A House is Not a Home – Dusty Springfield & Burt Bacharach
A chair is still a chair, even when there’s no one sitting there
But a chair is not a house and a house is not a home
When there’s no one there to hold you tight
And no one there you can kiss goodnight
A room is a still a room, even when there’s nothing there but gloom
But a room is not a house and a house is not a home
When the two of us are far apart
And one of us has a broken heart
Now and then I call your name
And suddenly your face appears
But it’s just a crazy game
When it ends, it ends in tears
So darling, have a heart, don’t let one mistake keep us apart
I’m not meant to live alone, turn this house into a home
When I climb the stair and turn the key
Oh, please be there
still in love with me
Sti cazzi!!!
Una canzoncina pop che racchiude un mondo. A parte la storia d’amore struggente (litigi, rancori, famiglia, casa, perdono, solitudine) la parte sulla sedia, la stanza ecc ecc dovrebbe essere mandata a memoria da tutti gli architetti e designer dell’universo intero.
E vogliamo parlare dell’impalcatura che ha sulla coccia Dusty?

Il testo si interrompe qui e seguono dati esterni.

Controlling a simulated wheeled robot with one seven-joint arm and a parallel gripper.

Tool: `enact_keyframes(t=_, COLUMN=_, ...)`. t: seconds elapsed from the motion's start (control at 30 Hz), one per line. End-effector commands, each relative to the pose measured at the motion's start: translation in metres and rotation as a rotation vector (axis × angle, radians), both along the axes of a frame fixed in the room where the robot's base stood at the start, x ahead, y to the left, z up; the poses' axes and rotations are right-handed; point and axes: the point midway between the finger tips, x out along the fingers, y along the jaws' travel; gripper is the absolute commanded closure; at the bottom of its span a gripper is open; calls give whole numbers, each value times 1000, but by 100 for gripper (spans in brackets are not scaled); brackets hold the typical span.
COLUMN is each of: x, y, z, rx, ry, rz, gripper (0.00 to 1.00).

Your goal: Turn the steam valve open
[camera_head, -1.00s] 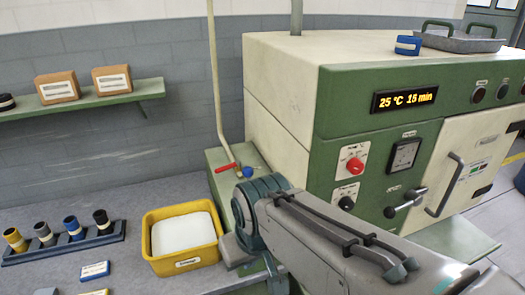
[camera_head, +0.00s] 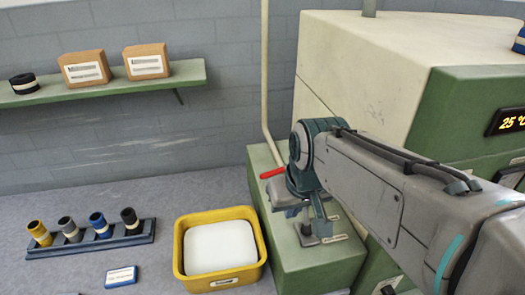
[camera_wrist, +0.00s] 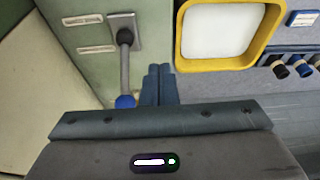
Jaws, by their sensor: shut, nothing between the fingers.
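A lever with a grey rod (camera_wrist: 125,60) and a blue knob (camera_wrist: 125,101) rises from a metal plate on the green ledge beside the machine. Two pale labels lie beside the plate. In the head view my arm hides the knob, but part of the plate (camera_head: 306,236) shows. A red handle (camera_head: 272,173) sits at the foot of the pale wall pipe. I cannot tell which of these is the steam valve. My gripper (camera_head: 320,228) is over the ledge; in the wrist view its fingers (camera_wrist: 158,72) are together, empty, right beside the blue knob. Contact is unclear.
A yellow bin (camera_head: 262,240) with white contents stands left of the ledge. A rack (camera_head: 140,236) with several coloured cylinders and a blue-and-white box (camera_head: 121,277) are farther left. A wall shelf (camera_head: 190,76) holds two brown boxes. The machine (camera_head: 360,60) blocks the right.

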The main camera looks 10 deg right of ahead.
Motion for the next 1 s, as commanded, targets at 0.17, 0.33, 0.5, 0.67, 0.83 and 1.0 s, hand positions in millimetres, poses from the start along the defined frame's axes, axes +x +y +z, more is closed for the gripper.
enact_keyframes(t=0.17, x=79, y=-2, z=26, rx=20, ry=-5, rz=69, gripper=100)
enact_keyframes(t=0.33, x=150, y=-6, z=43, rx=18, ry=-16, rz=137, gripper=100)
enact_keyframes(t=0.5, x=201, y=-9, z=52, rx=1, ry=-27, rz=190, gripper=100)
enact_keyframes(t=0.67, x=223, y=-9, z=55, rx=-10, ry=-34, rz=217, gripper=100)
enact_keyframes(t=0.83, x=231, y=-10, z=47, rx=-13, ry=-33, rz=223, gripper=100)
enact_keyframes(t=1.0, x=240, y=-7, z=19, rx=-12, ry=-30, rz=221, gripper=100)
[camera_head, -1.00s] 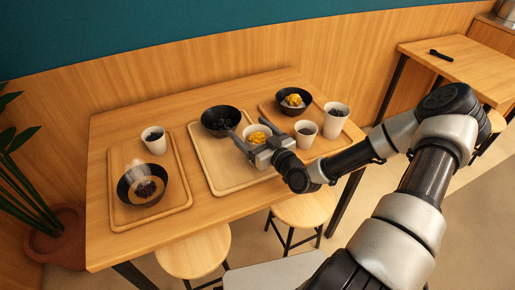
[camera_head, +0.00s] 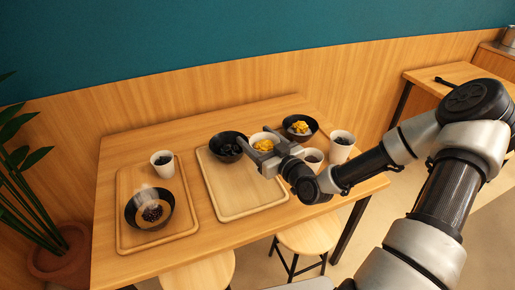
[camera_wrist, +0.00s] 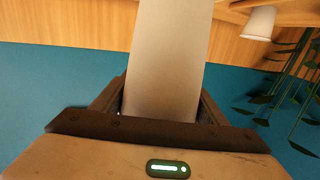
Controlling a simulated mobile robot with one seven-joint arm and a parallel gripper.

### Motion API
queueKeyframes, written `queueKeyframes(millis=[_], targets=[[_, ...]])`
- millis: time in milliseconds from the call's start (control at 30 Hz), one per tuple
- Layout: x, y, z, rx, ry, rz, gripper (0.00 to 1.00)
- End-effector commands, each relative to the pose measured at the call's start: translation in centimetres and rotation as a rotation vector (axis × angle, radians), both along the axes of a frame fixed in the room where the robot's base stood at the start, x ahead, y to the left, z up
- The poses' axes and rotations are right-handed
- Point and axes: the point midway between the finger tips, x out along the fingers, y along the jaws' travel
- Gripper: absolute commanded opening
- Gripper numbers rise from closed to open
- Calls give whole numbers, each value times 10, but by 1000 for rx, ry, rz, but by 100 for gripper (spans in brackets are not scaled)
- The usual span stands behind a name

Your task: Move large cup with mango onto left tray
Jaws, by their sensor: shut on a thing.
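The large white cup with yellow mango (camera_head: 263,144) is between the fingers of my gripper (camera_head: 257,140), above the back right of the middle tray. In the wrist view the cup's pale wall (camera_wrist: 168,60) fills the space between the jaws (camera_wrist: 160,112), which are shut on it. The left tray (camera_head: 137,182) lies at the left of the table. It bears a white cup with dark contents (camera_head: 163,163) at its back and a steaming black bowl (camera_head: 150,210) at its front.
The middle tray (camera_head: 245,200) is bare at its front; a black bowl with dark contents (camera_head: 228,147) stands at its back. On the right are a black bowl with mango (camera_head: 300,126) and two white cups, one tall (camera_head: 341,146), one partly behind my gripper (camera_head: 312,160).

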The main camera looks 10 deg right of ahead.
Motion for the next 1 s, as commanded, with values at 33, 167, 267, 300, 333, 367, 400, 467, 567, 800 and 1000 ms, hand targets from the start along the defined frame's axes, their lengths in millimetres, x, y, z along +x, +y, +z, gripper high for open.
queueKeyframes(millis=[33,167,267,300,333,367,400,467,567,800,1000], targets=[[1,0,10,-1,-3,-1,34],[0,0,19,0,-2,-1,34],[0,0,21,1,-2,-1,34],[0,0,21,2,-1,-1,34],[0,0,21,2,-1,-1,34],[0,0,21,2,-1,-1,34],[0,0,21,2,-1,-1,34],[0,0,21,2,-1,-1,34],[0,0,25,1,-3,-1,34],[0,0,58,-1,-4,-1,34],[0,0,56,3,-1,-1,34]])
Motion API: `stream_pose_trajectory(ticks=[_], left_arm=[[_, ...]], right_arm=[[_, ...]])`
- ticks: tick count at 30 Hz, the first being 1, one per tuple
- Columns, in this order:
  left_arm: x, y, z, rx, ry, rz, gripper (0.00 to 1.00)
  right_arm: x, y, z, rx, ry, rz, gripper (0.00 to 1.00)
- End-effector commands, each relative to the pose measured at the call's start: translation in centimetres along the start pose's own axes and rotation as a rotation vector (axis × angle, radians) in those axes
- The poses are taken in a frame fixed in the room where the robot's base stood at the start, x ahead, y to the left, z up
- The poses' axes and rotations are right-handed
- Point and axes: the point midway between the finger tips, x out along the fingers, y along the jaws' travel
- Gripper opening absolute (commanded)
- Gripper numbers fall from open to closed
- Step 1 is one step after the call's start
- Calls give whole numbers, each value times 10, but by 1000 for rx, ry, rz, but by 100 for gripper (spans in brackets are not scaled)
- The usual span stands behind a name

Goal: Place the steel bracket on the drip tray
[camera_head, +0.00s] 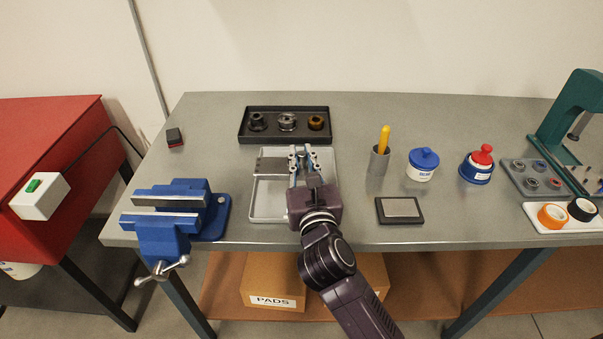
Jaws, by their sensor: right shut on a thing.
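The drip tray (267,218) is a shallow light-grey tray lying near the middle of the bench. My right gripper (303,155) is over the tray, its arm coming in from the front. It is shut on the steel bracket (271,166), a flat grey metal piece that sticks out to the left of the fingers. The bracket is above the tray's left rear part; I cannot tell whether it touches the tray. The gripper and my arm hide part of the tray and the bracket's gripped end. My left gripper is not in view.
A black tray (244,137) with three round parts stands right behind. A blue vise (170,222) is at the left front edge. To the right are a grey cup (378,163) with a yellow-handled tool, a dark flat block (400,208) and a blue-lidded jar (423,163).

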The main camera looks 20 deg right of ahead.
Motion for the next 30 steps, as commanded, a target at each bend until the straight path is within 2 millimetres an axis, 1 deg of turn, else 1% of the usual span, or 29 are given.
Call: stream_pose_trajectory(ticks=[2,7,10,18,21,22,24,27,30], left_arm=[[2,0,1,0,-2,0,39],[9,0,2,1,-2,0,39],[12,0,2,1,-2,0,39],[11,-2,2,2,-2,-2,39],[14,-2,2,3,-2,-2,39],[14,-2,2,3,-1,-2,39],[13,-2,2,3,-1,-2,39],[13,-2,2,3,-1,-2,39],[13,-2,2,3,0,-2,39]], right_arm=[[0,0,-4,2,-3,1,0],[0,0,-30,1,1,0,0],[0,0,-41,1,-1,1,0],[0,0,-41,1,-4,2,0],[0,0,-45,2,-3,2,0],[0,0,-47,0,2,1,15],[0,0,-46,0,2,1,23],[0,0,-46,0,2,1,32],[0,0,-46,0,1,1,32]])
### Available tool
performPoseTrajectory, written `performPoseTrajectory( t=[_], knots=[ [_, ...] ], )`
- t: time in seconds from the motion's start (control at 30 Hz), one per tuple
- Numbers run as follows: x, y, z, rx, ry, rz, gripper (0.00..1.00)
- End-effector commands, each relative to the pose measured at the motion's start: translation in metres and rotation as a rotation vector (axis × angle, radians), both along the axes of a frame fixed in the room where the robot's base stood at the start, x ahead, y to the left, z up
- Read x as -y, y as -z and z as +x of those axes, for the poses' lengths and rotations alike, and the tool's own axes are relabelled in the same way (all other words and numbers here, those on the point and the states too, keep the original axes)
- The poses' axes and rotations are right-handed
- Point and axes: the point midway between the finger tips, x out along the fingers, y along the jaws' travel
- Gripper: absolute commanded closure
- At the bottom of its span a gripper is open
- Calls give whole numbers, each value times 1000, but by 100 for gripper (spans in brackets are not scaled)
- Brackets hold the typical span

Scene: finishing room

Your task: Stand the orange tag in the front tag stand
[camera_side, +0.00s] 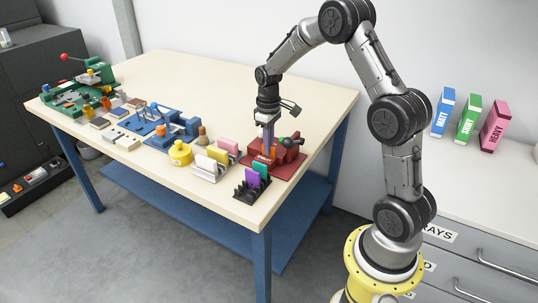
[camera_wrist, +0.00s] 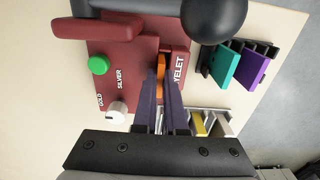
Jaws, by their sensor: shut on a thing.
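My gripper (camera_side: 267,146) points down over the red eyelet press. In the wrist view its two fingers (camera_wrist: 161,84) are closed on the orange tag (camera_wrist: 161,66), which shows as a narrow strip seen edge-on. The tag is at the slot of the press; its lower end is hidden. A dark tag stand (camera_side: 251,194) is nearest the front table corner and holds a purple tag (camera_side: 252,179) and a teal tag (camera_side: 264,171). A pale tag stand (camera_side: 205,172) beside it holds a yellow tag (camera_side: 218,155) and a pink tag (camera_side: 229,145).
The red press (camera_side: 287,166) has a lever with a dark ball knob (camera_wrist: 214,20) close to my gripper. A yellow round pot (camera_side: 180,154), a blue fixture (camera_side: 157,130) and a green machine (camera_side: 75,97) stand farther left. The table's back (camera_side: 190,75) is clear.

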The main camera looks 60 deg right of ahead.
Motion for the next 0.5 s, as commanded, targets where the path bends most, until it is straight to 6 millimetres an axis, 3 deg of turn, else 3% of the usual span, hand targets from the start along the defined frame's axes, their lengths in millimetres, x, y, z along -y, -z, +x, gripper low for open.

tu lo sai che a burt bucharach non si può dire canzoncina pop vero?
scusa burt, perdonami se ho sbagliato, reciterò 3000 Raindrops… per emendare il mio errore
anche 2000 “Do You Know the Way to San Jose” e sarai assolto
OMG.
ma neanche mettendo insieme la cofana di moira orfei e la gestualità di rupaul si poteva ottenere un risultato di siffatto livello.
grazie dusty.
grazie massimì.
poi capisci il background culturale dei suppostoni di Sir Norman Foster
manco Tafuri avrebbe colto il sottile nesso tra l’architettura hightech del sir e il tuppo laccaspruzzatto di Dusty (ci rendiamo conto che il parrucchiere di Dusty è responsabile di un buon 5% del buco nell’ozono?)
Dopo l’architettura organica viva quella cotonata!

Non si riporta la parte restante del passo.